Overview of capacitive couplings in windings

Abstract

The use of electrical machines (EMs) with variable-frequency drives (VFDs) results in electromagnetic interference (EMI). At high frequencies (HFs) of conducted EMI, the impedance of an EM insulation system fed from a VFD is small due to the parasitic capacitive couplings. Thus, the conducted EMI currents flow through the insulation into the other conductive parts of the machine or ground. This can cause damage to the insulation, accelerate corrosion and bearings, and influence other electrically and/or mechanically connected equipment in the system. In order to understand the phenomena of EMI and how to minimize it, one must understand parasitic capacitances in a VFD-cable-EM system. Many authors analyze the topic of parasitic capacitances of cables and machine's bearing capacitances.
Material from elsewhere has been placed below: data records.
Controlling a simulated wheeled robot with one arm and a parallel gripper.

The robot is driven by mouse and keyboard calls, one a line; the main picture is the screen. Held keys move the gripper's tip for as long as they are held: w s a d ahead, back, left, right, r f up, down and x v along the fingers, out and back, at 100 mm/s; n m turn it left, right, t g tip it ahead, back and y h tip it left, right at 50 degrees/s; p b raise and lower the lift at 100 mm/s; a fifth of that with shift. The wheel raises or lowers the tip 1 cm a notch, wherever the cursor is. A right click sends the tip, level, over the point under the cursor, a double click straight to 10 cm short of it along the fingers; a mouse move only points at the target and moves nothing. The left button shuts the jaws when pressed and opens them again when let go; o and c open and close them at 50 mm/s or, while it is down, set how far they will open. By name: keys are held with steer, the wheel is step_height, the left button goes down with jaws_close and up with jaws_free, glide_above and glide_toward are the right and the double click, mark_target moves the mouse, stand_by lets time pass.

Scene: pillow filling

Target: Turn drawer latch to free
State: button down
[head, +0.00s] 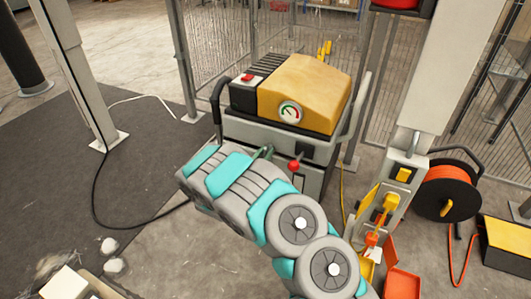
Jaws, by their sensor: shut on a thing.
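A machine (245,128) with a yellow hood (305,90) and a round gauge stands in the middle of the head view. A lever with a red ball knob (293,166), which may be the drawer latch, sticks out from its dark front. A curved dark green piece (263,152) shows left of the knob, just above my arm; I cannot tell what it belongs to. My grey and teal arm crosses in front of the machine's lower left part and hides it. I cannot make out my gripper; it seems hidden behind the arm. The drawer itself is not clear.
An orange cable reel (449,190) and a yellow-black box (508,245) stand at the right. A grey post (402,190) with yellow and orange fittings stands near orange bins (402,284). White lumps (112,265) lie at lower left. Mesh fencing is behind. Dark floor matting lies open at left.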

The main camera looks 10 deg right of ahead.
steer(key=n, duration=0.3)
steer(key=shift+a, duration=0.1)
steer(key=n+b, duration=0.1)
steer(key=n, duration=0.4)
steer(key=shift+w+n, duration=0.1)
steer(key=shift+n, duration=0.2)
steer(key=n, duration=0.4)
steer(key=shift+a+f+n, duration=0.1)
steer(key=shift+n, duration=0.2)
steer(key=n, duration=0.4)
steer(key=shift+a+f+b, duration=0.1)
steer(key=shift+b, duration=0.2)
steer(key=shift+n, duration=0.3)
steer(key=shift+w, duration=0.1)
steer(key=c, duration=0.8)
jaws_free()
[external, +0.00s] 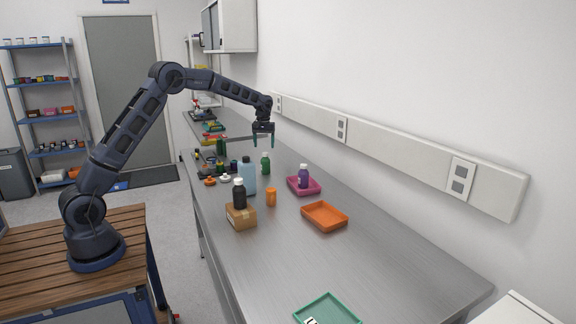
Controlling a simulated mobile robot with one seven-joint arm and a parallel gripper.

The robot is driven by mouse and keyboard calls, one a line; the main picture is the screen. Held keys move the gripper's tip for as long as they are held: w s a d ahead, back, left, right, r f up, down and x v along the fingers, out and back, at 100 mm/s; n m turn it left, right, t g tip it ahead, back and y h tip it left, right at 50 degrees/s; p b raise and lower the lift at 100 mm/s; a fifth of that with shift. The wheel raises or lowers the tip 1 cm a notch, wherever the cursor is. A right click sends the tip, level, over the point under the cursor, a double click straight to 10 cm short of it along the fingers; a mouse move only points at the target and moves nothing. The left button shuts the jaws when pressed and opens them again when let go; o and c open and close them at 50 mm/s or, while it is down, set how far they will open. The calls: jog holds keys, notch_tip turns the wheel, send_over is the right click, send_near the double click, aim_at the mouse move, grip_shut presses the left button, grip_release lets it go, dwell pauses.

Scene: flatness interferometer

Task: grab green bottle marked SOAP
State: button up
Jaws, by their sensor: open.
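A green bottle (266,164) with a pale cap stands upright on the steel bench; its label is too small to read. A second, darker green object (221,146), possibly a bottle, stands farther back to the left. I cannot tell which one is marked SOAP. My gripper (264,141) hangs over the bench with its fingers pointing down, open and empty. In the picture it is just above the nearer green bottle, apart from it; the distance in depth is unclear.
A light blue bottle (248,176), a black bottle (239,194) on a cardboard box (241,217) and an orange container (271,197) stand nearer. A purple bottle (303,175) is in a magenta tray (316,189). Orange (341,222) and green (345,312) trays lie nearer, with bare bench around.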

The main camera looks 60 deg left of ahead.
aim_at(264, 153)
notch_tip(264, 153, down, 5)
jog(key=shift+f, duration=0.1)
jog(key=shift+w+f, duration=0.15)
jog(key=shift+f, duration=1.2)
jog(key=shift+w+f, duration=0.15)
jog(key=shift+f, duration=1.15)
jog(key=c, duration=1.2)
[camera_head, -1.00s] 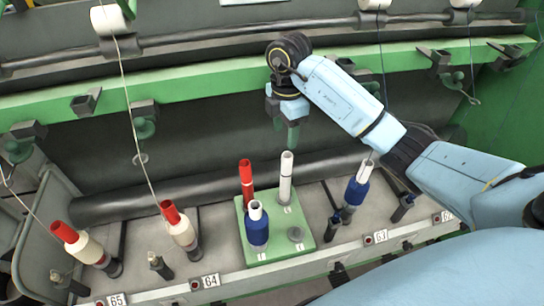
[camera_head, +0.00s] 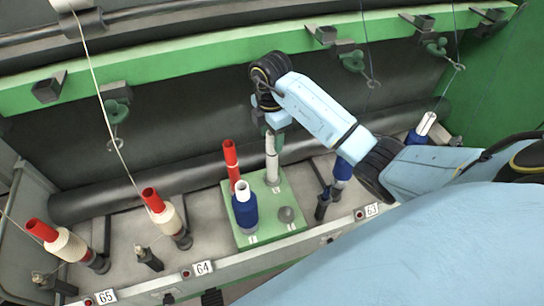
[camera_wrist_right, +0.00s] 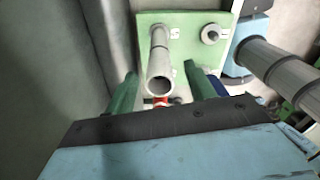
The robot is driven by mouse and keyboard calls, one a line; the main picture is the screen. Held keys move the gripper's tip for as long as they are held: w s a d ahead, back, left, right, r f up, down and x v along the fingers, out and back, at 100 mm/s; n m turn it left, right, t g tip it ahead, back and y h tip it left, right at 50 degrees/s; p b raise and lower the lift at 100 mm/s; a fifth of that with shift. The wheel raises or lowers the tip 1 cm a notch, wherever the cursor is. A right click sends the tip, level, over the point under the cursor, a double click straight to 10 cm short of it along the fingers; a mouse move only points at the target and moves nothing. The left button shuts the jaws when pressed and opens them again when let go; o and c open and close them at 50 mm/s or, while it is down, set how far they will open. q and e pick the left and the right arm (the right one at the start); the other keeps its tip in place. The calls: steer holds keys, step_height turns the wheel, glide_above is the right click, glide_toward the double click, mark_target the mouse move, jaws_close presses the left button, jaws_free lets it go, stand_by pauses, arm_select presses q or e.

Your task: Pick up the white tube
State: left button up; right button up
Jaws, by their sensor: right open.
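The white tube (camera_head: 271,158) stands upright on the back right part of a green square base (camera_head: 262,218). In the right wrist view the white tube (camera_wrist_right: 160,76) shows its open top end toward the camera. My right gripper (camera_head: 272,138) is at the tube's top in the head view. In the right wrist view its two green fingers (camera_wrist_right: 165,95) are open, one on each side of the tube, with gaps between. The tube is not gripped. My left gripper is not in view.
On the base stand a red tube (camera_head: 231,160), a blue-wrapped white tube (camera_head: 244,208) and an empty grey peg (camera_head: 286,215). Red-topped bobbins (camera_head: 165,215) stand to the left. Blue bobbins (camera_head: 342,170) stand to the right. A green rail (camera_head: 190,68) runs behind.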

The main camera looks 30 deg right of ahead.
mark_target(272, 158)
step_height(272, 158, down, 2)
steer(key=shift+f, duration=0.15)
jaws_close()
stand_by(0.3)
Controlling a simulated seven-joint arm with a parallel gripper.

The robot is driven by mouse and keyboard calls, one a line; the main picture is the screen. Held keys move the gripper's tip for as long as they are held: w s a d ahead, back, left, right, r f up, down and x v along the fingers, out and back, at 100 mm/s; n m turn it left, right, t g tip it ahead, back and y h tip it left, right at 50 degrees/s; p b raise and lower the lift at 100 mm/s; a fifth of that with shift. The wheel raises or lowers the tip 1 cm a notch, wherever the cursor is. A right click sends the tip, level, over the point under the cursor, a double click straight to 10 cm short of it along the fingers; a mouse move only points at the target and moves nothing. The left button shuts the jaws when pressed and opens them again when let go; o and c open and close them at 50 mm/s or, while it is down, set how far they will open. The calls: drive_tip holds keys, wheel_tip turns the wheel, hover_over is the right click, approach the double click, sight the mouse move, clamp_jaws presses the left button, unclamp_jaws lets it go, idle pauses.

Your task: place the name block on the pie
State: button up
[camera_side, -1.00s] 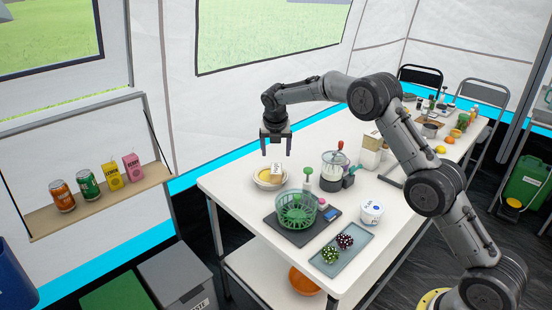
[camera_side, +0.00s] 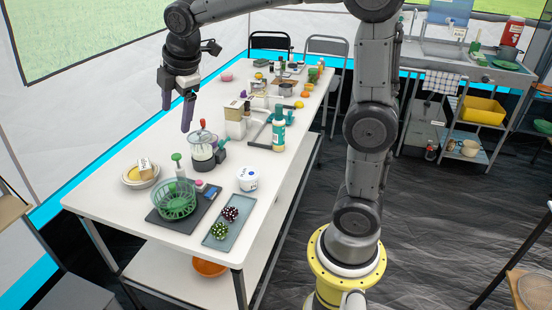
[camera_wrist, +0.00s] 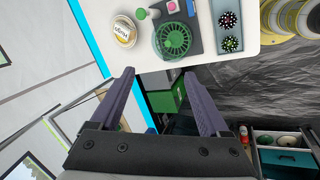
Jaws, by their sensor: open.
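The pie (camera_side: 133,180) sits in a pale round dish near the far left edge of the white table; it also shows at the top of the wrist view (camera_wrist: 119,42). The name block (camera_side: 146,167), pale with dark lettering, is on top of the pie and appears to stand upright in the side view. In the wrist view the name block (camera_wrist: 122,32) covers part of the pie; its exact contact is too small to tell. My gripper (camera_side: 177,118) is open and empty, well above the table and apart from the block. Its purple fingers (camera_wrist: 159,74) are spread in the wrist view.
A green basket (camera_side: 176,200) stands on a dark scale to the pie's right. A jar with a red-knobbed top (camera_side: 202,150), a white tub (camera_side: 247,179) and a tray (camera_side: 228,225) with two spotted items are nearby. Bottles and cartons crowd the table further back.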

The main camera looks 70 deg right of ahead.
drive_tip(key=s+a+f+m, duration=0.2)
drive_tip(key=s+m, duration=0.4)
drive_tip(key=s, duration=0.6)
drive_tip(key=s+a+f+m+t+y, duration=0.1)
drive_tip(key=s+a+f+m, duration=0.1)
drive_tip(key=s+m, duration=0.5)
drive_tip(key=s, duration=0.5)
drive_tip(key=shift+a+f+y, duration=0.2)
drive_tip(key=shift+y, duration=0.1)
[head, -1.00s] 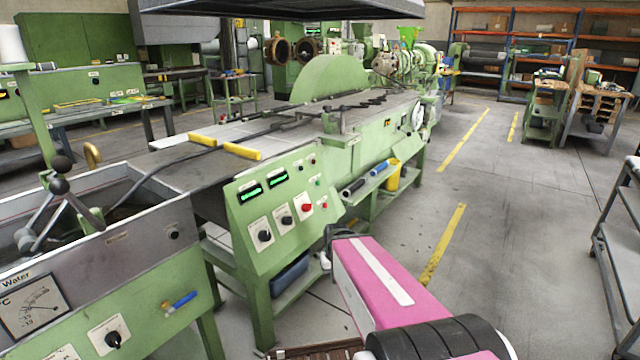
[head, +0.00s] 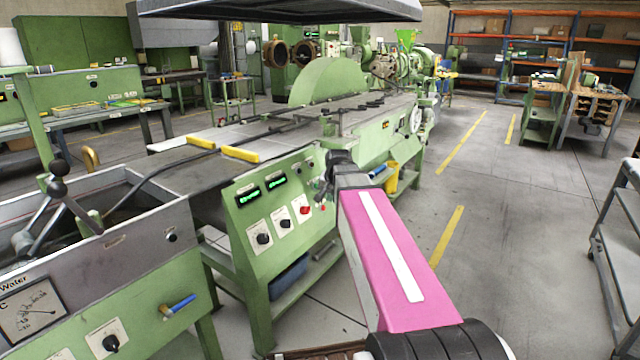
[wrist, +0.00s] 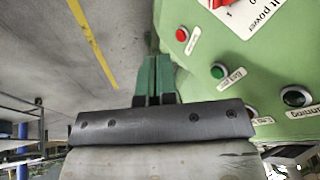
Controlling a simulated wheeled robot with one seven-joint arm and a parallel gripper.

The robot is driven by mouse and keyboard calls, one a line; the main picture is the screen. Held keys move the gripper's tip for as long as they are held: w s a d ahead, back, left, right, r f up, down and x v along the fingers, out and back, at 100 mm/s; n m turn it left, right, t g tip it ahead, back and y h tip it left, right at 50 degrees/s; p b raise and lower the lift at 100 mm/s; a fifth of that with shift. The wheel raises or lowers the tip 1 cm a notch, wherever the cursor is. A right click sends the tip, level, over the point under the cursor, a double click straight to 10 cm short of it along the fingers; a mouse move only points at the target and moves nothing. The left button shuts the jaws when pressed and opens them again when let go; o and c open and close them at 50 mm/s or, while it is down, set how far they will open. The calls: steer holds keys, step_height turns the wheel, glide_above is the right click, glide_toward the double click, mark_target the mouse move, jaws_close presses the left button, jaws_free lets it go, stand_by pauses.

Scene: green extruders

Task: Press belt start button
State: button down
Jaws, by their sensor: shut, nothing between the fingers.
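The green control panel (head: 262,222) stands at the middle of the head view, with two lit displays and several knobs and buttons. In the wrist view a small green button (wrist: 218,71) with a white label sits on the panel, right of my gripper (wrist: 152,68). The label is upside down and hard to read. A small red button (wrist: 182,34) is above it. My gripper's green fingers are shut and empty, beside the panel and apart from the green button. In the head view my gripper (head: 322,193) hides part of the panel's right side.
A black knob (wrist: 297,97) is right of the green button. The large red button (head: 305,209) is on the panel near my gripper. A yellow bin (head: 391,176) stands beyond my arm. The floor to the right is open, with a cart (head: 620,240) at the edge.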

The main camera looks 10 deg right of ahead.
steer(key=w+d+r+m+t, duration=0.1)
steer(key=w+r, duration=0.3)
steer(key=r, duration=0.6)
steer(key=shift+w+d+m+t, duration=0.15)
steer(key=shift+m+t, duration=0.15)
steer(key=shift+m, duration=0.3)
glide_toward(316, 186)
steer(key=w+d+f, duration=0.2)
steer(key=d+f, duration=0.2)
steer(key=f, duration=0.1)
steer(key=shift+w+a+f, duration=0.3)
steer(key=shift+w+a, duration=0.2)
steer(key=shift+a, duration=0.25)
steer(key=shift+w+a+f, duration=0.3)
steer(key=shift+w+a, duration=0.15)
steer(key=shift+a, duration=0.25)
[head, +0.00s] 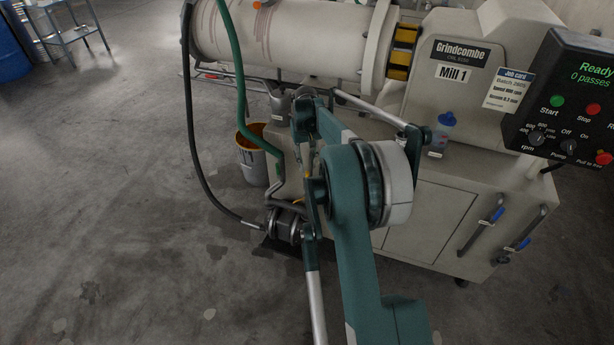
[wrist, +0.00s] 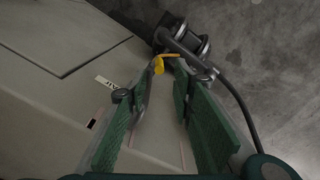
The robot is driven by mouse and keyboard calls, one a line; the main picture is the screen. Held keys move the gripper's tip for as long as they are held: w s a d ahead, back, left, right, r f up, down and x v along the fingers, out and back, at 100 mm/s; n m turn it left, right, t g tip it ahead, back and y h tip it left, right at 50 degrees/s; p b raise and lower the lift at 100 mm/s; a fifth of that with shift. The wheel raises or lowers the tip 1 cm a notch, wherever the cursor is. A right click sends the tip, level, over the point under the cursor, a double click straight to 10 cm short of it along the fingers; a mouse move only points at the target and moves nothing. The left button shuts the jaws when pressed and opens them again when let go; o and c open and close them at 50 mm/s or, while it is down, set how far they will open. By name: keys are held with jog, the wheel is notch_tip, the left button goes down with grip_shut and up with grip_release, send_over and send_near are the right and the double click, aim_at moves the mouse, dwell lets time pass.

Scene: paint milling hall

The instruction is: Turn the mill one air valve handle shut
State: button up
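The air valve handle (wrist: 159,64) is small and yellow. In the wrist view it shows at the top centre, between and just past my fingertips. My gripper (wrist: 165,72) is open, its two green fingers apart on either side of the handle. I cannot tell whether a finger touches it. A white label (wrist: 106,83), seemingly reading AIR, is on the cabinet panel left of the handle. In the head view, Mill 1 (head: 452,72) stands behind my arm, which hides most of the valve area and my fingers.
A pump (head: 284,226) with a dark hose (head: 205,165) sits low beside the cabinet; it also shows past the handle in the wrist view (wrist: 187,42). A control panel (head: 570,105) is at right.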

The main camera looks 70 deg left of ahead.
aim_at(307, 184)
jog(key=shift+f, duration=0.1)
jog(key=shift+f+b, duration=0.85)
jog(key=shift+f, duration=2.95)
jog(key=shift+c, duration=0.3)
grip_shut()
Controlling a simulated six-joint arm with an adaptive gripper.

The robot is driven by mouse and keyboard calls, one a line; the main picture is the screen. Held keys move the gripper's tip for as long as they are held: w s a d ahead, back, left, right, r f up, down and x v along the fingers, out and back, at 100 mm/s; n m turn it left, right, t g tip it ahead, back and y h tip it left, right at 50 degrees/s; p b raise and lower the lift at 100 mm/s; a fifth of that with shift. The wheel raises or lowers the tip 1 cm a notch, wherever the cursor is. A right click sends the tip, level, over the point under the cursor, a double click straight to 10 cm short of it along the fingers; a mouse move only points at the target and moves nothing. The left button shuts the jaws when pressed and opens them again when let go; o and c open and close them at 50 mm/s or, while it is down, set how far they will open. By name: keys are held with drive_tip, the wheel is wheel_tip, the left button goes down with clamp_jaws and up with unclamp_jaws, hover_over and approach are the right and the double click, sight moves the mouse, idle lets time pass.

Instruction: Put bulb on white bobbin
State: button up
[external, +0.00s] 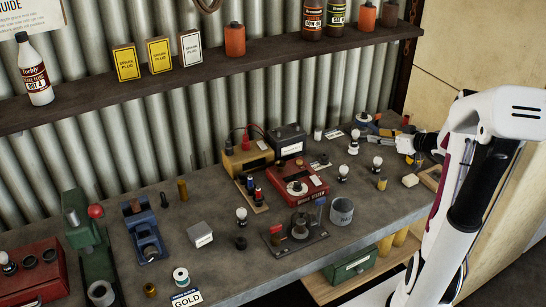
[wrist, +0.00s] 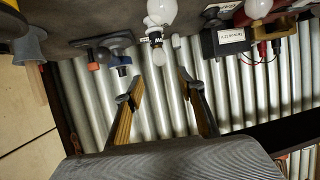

However, not many publications are focused on the detailed analysis of the windings. In most cases, the parasitic capacitances of the winding are represented as a part of a global equivalent RLC circuit. Some authors use simplified models such as solenoids, which are not adequate representatives of the actual winding topologies used in EMs. To date, not much attention is given to the actual distribution of parasitic capacitive couplings in the winding itself, especially for multi-layer coils. Therefore, it appears necessary to provide an overview of the models proposed in the literature and their implementation in the analysis of EMs. This paper presents capacitive couplings from the point of view of winding topology and conductor geometry, including insulation coating between conductors, and conductor and ground, which can be implemented in the winding equivalent RLC circuit, which can further be applied to analyze the machine's behavior at HFs. The discussion section at the end of this paper recommends further steps on how to determine the parasitic capacitive couplings in the future with more accuracy.